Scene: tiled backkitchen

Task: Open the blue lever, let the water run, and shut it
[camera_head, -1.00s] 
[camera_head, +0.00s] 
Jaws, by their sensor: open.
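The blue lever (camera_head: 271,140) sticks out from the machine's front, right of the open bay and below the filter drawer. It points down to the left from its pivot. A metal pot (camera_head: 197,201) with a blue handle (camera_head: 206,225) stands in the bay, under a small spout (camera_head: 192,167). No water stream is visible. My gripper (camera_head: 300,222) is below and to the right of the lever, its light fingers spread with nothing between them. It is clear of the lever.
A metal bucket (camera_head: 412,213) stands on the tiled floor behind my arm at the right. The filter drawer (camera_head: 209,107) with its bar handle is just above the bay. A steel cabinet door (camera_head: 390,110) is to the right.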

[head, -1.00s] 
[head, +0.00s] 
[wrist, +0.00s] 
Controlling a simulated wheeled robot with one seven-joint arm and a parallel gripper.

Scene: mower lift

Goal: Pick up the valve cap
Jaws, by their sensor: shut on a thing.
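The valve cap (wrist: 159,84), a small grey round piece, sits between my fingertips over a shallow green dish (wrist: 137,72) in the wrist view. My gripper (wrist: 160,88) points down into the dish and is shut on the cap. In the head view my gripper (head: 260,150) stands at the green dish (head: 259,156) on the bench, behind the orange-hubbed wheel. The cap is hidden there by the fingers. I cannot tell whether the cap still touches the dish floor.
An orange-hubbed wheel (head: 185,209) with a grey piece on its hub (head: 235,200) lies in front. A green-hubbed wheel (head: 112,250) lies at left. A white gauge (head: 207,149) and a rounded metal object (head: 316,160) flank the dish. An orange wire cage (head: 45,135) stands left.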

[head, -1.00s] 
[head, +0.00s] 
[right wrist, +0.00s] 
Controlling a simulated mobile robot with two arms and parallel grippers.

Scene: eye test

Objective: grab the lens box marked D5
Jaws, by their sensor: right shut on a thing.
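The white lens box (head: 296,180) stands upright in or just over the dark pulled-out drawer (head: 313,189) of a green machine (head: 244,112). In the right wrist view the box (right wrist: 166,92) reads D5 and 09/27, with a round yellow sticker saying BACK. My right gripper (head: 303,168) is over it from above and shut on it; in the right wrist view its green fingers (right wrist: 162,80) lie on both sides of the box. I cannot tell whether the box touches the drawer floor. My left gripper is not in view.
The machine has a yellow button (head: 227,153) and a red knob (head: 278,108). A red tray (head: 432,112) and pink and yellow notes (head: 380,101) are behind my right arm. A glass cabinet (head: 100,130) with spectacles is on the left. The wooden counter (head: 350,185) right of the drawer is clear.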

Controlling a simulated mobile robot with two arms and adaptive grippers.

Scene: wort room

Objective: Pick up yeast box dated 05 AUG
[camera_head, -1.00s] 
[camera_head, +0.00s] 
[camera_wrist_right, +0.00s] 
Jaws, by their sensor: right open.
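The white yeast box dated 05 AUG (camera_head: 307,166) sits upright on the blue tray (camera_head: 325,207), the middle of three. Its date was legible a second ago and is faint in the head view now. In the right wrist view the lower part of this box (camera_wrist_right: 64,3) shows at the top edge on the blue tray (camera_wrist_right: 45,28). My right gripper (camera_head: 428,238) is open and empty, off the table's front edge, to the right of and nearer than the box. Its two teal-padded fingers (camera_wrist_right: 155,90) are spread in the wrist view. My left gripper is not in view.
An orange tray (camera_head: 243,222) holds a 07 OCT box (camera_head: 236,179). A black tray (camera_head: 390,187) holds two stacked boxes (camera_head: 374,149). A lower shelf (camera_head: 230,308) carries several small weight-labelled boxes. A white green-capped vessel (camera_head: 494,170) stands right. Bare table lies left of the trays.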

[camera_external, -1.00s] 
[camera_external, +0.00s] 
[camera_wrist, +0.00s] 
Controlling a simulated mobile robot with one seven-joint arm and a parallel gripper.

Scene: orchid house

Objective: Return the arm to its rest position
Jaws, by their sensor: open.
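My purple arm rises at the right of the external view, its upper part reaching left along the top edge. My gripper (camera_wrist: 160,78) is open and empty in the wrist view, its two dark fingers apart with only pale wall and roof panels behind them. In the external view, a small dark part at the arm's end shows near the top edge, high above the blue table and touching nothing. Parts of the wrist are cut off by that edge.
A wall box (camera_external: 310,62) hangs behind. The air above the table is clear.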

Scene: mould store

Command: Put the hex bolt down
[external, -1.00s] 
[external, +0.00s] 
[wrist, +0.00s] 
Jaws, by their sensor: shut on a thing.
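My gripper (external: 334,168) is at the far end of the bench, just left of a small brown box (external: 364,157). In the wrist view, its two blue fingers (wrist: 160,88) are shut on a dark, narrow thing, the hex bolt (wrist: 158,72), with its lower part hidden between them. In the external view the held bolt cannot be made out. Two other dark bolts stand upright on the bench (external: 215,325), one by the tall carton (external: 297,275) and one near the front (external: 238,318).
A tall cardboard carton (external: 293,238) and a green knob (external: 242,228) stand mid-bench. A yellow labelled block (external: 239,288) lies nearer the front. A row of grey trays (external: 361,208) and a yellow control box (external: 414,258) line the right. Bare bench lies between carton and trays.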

== == ==

Check every line of the data above for the string "mobile", and copy those that have it.

Controlling a simulated mobile robot with two arms and parallel grippers.
Controlling a simulated mobile robot with two arms and adaptive grippers.
Controlling a simulated mobile robot with one seven-joint arm and a parallel gripper.

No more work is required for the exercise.